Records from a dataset
────────

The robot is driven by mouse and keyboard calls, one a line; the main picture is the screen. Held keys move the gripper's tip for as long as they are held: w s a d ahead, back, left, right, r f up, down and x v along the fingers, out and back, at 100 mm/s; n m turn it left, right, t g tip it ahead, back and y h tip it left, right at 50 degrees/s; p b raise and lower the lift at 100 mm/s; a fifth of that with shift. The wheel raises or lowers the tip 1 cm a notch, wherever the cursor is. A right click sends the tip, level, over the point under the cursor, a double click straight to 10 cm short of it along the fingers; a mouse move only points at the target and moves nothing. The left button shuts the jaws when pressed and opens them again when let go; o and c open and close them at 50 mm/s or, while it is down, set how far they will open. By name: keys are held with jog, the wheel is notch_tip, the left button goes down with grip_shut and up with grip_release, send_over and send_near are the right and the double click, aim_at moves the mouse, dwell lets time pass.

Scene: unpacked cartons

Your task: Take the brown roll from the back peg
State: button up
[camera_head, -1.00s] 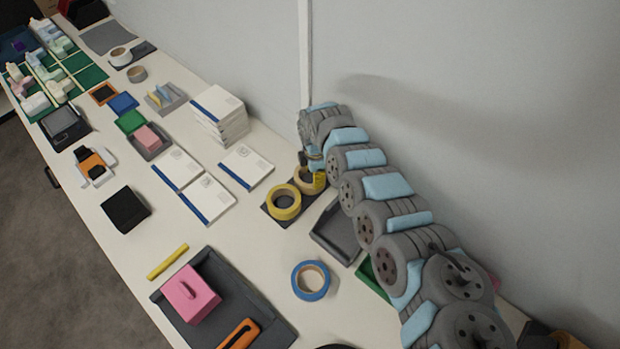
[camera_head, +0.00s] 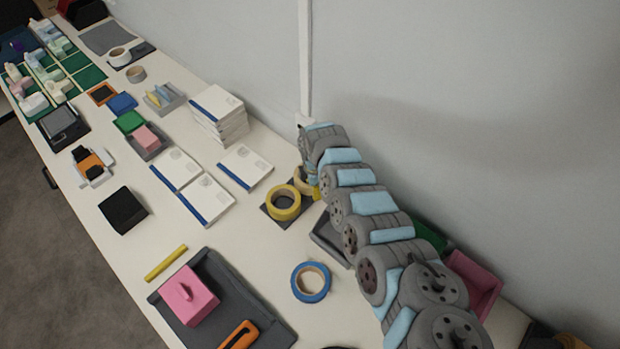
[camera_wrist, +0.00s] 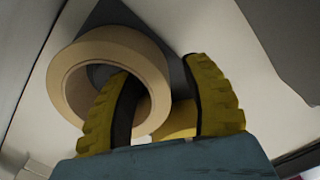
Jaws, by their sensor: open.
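The brown roll, pale tan, shows large in the wrist view (camera_wrist: 72,78), seated on a dark board (camera_wrist: 112,14). In the head view the roll (camera_head: 299,181) is mostly hidden behind my arm, behind a yellow roll (camera_head: 283,203) on the same dark board (camera_head: 268,213). My gripper (camera_wrist: 160,67) is open. Its left finger overlaps the roll's hole in the wrist view and its right finger is outside the ring, with the right wall between them in the picture. I cannot tell the depth or any contact. The yellow roll shows partly behind the fingers (camera_wrist: 180,122). The peg is not clearly visible.
A grey tray (camera_head: 330,243) sits beside the board, under my arm. A blue tape roll (camera_head: 311,282) lies in front. White booklets (camera_head: 246,167) and a booklet stack (camera_head: 217,115) are to the left. The wall rises close behind.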

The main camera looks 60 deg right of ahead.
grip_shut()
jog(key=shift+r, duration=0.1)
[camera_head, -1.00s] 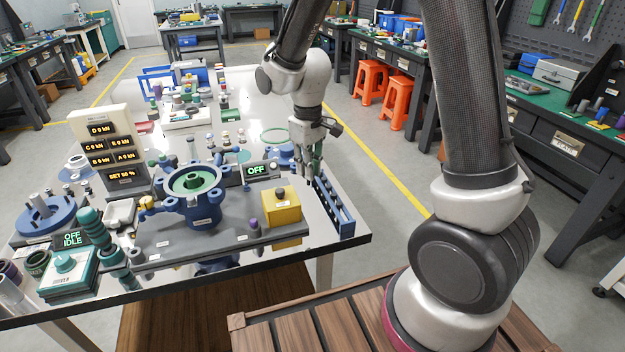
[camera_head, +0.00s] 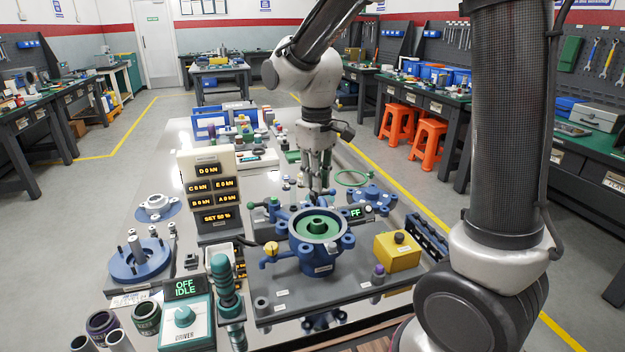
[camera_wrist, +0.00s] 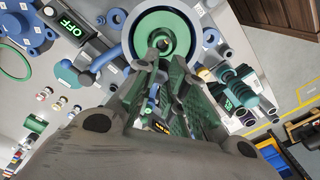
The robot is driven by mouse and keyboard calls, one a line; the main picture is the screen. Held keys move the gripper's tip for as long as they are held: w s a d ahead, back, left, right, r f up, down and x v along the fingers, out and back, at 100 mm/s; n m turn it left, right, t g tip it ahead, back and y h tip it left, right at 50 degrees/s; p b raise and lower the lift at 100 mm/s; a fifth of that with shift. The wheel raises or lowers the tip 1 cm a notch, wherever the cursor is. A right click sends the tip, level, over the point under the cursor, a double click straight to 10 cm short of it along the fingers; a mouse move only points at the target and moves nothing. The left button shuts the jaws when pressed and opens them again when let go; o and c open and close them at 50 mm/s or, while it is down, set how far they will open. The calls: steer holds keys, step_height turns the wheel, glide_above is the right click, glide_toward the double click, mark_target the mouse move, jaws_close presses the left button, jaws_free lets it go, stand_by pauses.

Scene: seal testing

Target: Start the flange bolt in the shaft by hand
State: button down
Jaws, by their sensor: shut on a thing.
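The blue housing (camera_head: 318,258) stands on a dark base plate, with a green ring and a central green shaft (camera_head: 317,226) with a dark hole. My gripper (camera_head: 318,192) points down just behind and above the housing in the head view. It is shut on a small grey part, seemingly the flange bolt (camera_wrist: 162,44), which shows between the fingertips in the wrist view. The fingers hide most of it. In that view the bolt overlaps the near side of the shaft's bore (camera_wrist: 168,36); I cannot tell whether they touch.
A yellow box (camera_head: 397,253) and a blue rack (camera_head: 427,237) stand right of the housing. A display panel (camera_head: 209,190) stands to its left. A teal driver unit (camera_head: 187,315) and a blue round fixture (camera_head: 139,262) are at front left. Small parts crowd the table behind.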

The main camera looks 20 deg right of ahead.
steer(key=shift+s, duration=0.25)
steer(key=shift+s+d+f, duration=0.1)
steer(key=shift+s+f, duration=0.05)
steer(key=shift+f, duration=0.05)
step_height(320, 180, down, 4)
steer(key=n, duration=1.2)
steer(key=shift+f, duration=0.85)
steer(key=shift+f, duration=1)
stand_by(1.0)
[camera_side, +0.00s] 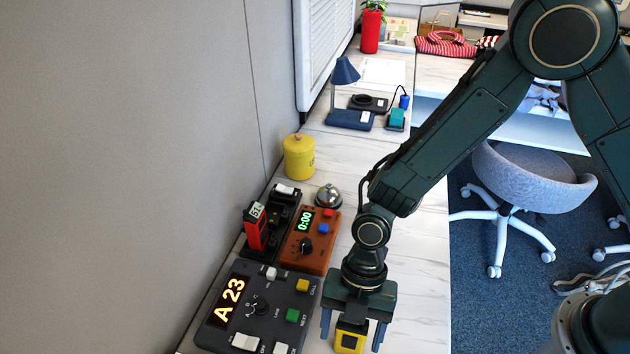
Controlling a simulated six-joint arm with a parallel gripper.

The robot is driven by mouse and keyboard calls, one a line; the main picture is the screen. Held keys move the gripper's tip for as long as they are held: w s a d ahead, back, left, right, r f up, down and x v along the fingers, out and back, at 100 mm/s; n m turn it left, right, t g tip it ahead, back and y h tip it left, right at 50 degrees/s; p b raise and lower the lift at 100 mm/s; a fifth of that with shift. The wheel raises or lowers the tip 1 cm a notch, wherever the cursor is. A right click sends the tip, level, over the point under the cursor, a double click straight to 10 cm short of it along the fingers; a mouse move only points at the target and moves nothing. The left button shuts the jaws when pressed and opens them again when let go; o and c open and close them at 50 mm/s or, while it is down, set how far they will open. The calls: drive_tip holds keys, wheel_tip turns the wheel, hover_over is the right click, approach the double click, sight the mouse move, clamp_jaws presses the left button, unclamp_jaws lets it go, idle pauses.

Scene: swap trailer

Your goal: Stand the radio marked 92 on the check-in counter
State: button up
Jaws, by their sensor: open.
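My gripper (353,335) is open at the bottom of the view, pointing down over the pale counter (408,290). A yellow block-like thing with a dark square on it (349,342) shows between its two blue fingers, cut off by the lower edge. Gaps show between it and the fingers. I cannot tell whether it is a radio, and no number is readable on it. A red radio (257,232) with a white tag, which seems to read 51, stands upright in a black charger rack (285,212) at left. No 92 is readable.
A dark panel reading A 23 (262,305) and an orange timer box (311,240) lie left of my gripper. A silver bell (328,196) and yellow canister (299,157) stand behind. A lamp (345,72) is farther back. The counter right of the bell is clear.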

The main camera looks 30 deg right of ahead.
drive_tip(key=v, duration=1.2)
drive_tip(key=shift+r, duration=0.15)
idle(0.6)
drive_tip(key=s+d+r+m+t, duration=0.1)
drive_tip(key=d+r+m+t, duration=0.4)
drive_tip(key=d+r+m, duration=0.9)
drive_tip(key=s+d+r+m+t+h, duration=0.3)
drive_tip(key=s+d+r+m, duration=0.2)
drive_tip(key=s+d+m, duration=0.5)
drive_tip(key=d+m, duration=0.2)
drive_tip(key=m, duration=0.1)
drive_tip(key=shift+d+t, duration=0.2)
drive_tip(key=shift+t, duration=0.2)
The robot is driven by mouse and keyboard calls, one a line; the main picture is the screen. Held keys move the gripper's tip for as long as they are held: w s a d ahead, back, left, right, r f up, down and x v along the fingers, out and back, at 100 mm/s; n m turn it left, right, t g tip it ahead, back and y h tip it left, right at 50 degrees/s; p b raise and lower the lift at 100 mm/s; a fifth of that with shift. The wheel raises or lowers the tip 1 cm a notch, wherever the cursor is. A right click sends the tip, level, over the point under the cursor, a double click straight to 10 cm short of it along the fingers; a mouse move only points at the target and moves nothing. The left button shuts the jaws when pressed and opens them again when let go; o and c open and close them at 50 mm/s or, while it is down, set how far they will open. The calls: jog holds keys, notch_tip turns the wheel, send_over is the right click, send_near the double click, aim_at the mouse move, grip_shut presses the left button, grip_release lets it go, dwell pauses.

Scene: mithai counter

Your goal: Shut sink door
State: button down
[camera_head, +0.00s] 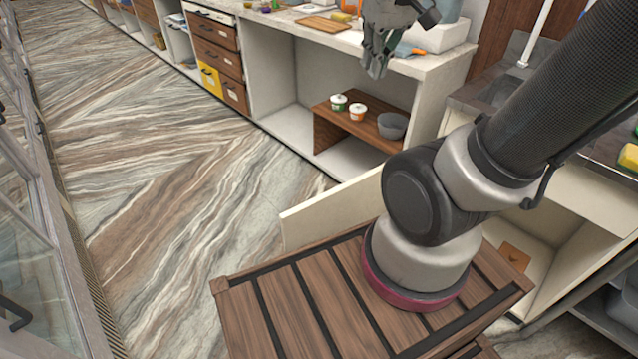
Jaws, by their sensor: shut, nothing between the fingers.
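The sink door (325,215) is a cream panel that stands open, sticking out to the left from the sink cabinet. My arm's base hides part of it, including its hinge side. The sink cabinet (535,245) at right is open at the front, with a brown item (514,257) inside. The sink (495,90) is partly hidden behind my arm. My gripper (375,68) is shut and empty. It is at the top of the view, over the counter's front edge, above and apart from the sink door.
An open counter niche holds a brown shelf (350,122) with two small tubs (348,107) and a grey bowl (392,126). A cutting board (322,25) lies on the counter. Drawers (215,60) line the counter further left. The marbled floor (150,170) is clear. A glass-fronted case (25,230) stands at left.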

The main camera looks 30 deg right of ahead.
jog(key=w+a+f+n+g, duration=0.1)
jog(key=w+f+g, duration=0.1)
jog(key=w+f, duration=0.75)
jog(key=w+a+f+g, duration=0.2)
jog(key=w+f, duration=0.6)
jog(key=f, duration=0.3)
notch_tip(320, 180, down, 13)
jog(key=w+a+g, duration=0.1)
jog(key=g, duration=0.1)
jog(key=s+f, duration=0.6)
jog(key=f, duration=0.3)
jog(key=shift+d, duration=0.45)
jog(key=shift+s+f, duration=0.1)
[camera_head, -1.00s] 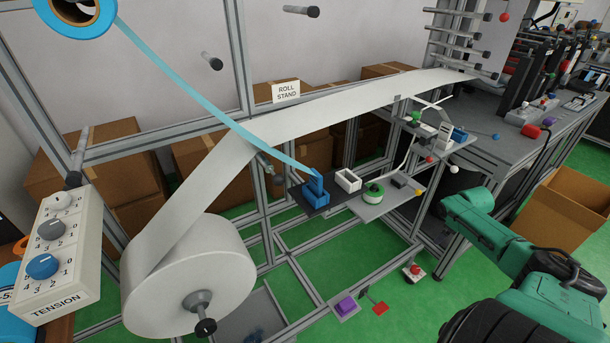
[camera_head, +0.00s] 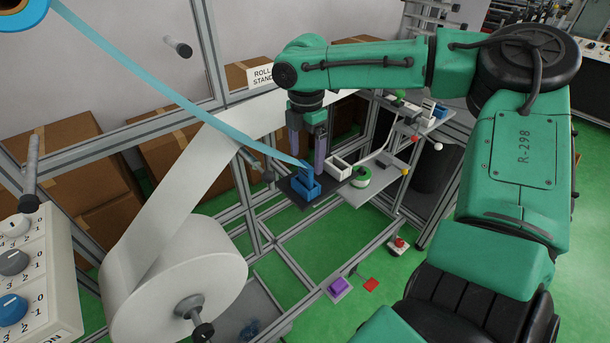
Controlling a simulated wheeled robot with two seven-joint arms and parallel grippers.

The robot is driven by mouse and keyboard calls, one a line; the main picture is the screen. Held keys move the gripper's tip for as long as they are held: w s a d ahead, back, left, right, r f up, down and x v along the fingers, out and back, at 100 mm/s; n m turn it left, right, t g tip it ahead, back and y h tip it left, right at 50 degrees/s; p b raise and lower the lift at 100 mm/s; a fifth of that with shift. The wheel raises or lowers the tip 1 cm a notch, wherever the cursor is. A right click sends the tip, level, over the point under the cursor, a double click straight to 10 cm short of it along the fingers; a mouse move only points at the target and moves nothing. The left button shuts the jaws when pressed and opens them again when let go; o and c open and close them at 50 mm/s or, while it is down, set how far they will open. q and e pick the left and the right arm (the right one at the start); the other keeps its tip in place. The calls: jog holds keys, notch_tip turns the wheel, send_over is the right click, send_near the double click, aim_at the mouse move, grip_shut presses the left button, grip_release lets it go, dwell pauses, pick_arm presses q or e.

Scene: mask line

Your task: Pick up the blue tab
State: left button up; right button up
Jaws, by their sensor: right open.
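A blue piece that looks like the blue tab (camera_head: 304,187) stands on a dark plate (camera_head: 325,197) on the roll stand, at the end of a light-blue strip (camera_head: 165,97). My right gripper (camera_head: 307,160) points down just above and around the top of the blue piece. Whether a finger touches the piece I cannot tell. The arm and fingers hide part of the area behind. My left gripper is out of view.
A white open box (camera_head: 338,167) stands close beside the right finger. A green-and-white spool (camera_head: 361,177) sits on a grey shelf further right. The large white roll (camera_head: 170,280) and its web stand at left. Metal frame bars surround the plate.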

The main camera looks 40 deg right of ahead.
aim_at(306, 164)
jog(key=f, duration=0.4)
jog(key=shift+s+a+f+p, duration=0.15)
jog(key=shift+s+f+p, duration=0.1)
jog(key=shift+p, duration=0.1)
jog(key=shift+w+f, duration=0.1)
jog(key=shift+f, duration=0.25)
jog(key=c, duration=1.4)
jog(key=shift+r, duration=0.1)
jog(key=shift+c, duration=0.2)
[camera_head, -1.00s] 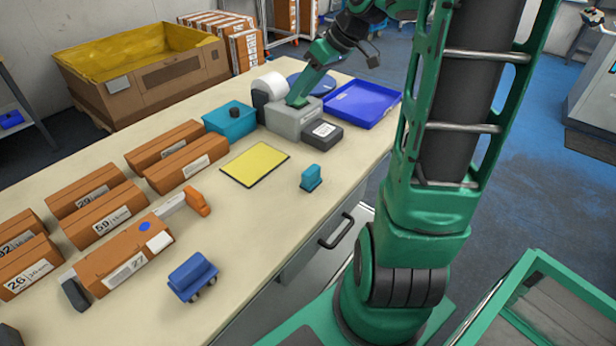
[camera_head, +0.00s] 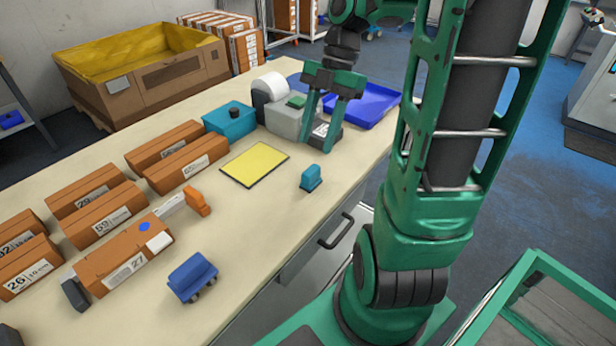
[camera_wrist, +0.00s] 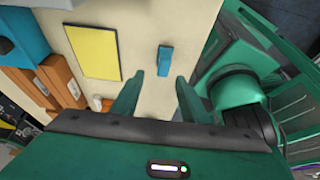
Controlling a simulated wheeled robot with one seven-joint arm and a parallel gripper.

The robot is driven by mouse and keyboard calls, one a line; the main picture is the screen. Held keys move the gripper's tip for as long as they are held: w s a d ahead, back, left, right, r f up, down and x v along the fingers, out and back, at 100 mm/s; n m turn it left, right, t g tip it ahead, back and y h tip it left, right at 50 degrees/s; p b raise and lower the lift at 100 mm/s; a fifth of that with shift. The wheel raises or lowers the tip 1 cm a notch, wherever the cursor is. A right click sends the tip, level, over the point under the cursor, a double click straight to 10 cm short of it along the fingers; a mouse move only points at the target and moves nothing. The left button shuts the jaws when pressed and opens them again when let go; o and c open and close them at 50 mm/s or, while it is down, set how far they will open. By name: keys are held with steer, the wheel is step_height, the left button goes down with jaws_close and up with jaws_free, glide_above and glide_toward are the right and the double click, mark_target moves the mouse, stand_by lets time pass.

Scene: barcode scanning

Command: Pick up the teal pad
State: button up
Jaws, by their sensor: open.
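A small upright teal block (camera_head: 311,178), which I take as the teal pad, stands on the table near its front edge. It also shows in the wrist view (camera_wrist: 165,60), ahead of the fingertips and roughly between their lines. My gripper (camera_head: 318,136) is above the table behind the teal block, fingers pointing down, open and empty. In the wrist view my gripper (camera_wrist: 158,88) has its two fingers spread apart, with bare table between them. The gripper is not touching the block.
A yellow mat (camera_head: 255,165) lies left of the block. A teal bin (camera_head: 230,121), grey printer (camera_head: 284,120) with a green piece (camera_head: 296,101) on top, and blue tray (camera_head: 375,105) stand behind.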

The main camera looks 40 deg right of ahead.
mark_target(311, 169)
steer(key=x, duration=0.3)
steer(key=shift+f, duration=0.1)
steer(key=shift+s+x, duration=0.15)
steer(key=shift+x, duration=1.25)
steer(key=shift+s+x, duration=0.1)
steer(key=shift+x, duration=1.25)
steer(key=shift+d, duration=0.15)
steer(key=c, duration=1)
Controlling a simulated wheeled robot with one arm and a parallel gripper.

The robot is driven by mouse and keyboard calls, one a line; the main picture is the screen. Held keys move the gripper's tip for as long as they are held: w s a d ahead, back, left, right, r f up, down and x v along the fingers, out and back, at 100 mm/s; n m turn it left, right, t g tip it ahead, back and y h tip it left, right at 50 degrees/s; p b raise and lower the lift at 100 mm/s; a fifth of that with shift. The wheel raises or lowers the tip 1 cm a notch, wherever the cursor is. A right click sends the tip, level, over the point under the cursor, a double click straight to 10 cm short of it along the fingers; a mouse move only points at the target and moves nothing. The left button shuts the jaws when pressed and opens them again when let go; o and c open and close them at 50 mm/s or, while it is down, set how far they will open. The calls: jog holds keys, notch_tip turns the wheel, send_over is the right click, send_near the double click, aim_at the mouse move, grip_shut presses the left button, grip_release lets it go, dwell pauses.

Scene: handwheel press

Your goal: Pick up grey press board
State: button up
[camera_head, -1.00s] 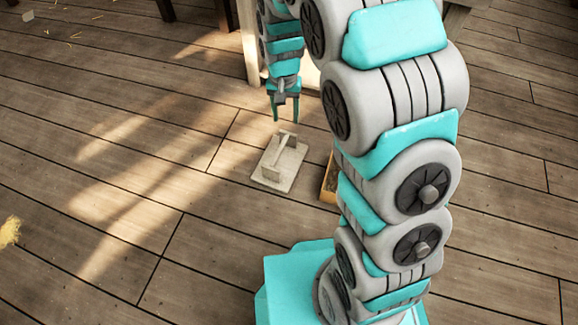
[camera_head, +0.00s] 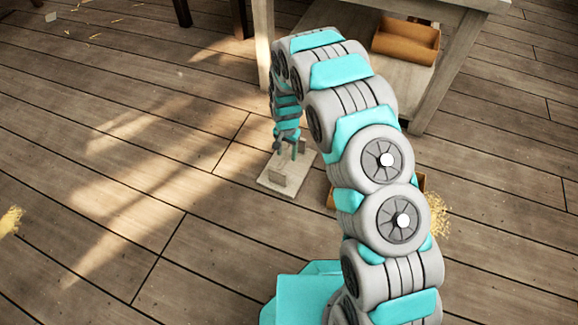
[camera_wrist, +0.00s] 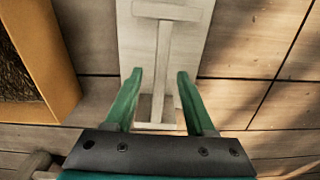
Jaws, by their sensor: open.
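The grey press board (camera_head: 268,186) lies flat on the wooden floor, a pale slab with a raised bar handle along its middle. In the wrist view the board (camera_wrist: 196,55) runs up the picture, with its handle bar (camera_wrist: 162,65) between my gripper's two green fingers. My gripper (camera_head: 291,152) is open and points down over the board in the head view. In the wrist view my gripper (camera_wrist: 155,85) has one finger on each side of the bar with gaps left. I cannot tell how far the fingertips are above the board.
An orange-brown box (camera_wrist: 58,60) with dark contents stands close left of the board in the wrist view. A table (camera_head: 345,10) with an orange-brown container (camera_head: 405,42) on its lower shelf stands behind. Yellow shavings (camera_head: 438,215) lie on the floor.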

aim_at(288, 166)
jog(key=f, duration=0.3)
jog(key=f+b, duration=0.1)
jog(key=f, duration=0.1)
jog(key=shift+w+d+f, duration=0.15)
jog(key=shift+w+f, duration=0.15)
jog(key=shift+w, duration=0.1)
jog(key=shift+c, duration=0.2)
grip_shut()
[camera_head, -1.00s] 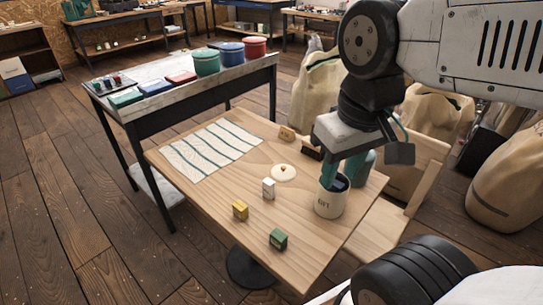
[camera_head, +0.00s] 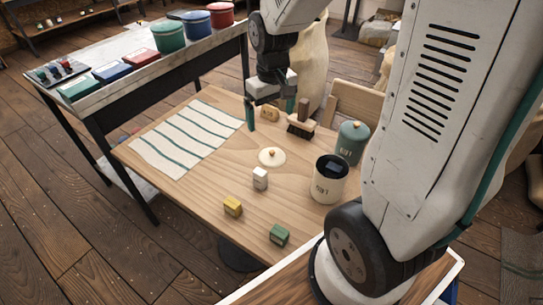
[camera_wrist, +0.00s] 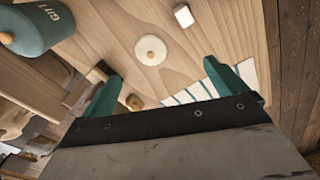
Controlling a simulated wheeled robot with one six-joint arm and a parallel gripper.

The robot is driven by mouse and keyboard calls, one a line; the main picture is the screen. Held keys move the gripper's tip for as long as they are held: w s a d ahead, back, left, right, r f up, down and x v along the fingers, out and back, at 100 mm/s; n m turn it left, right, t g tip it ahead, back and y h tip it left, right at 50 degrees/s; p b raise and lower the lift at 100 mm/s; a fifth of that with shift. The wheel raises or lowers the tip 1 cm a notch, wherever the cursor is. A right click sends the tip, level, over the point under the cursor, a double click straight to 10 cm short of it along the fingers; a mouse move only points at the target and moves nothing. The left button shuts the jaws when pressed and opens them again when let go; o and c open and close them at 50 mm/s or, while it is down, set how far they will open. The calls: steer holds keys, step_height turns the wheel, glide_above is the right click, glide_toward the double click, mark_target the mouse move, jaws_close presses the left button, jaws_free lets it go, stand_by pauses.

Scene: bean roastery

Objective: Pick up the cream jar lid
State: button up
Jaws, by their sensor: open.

────────

Problem statement
Above are the records; copy every line in them that holds the word "Scene".

Exercise solution
Scene: unpacked cartons
Scene: seal testing
Scene: swap trailer
Scene: mithai counter
Scene: mask line
Scene: barcode scanning
Scene: handwheel press
Scene: bean roastery

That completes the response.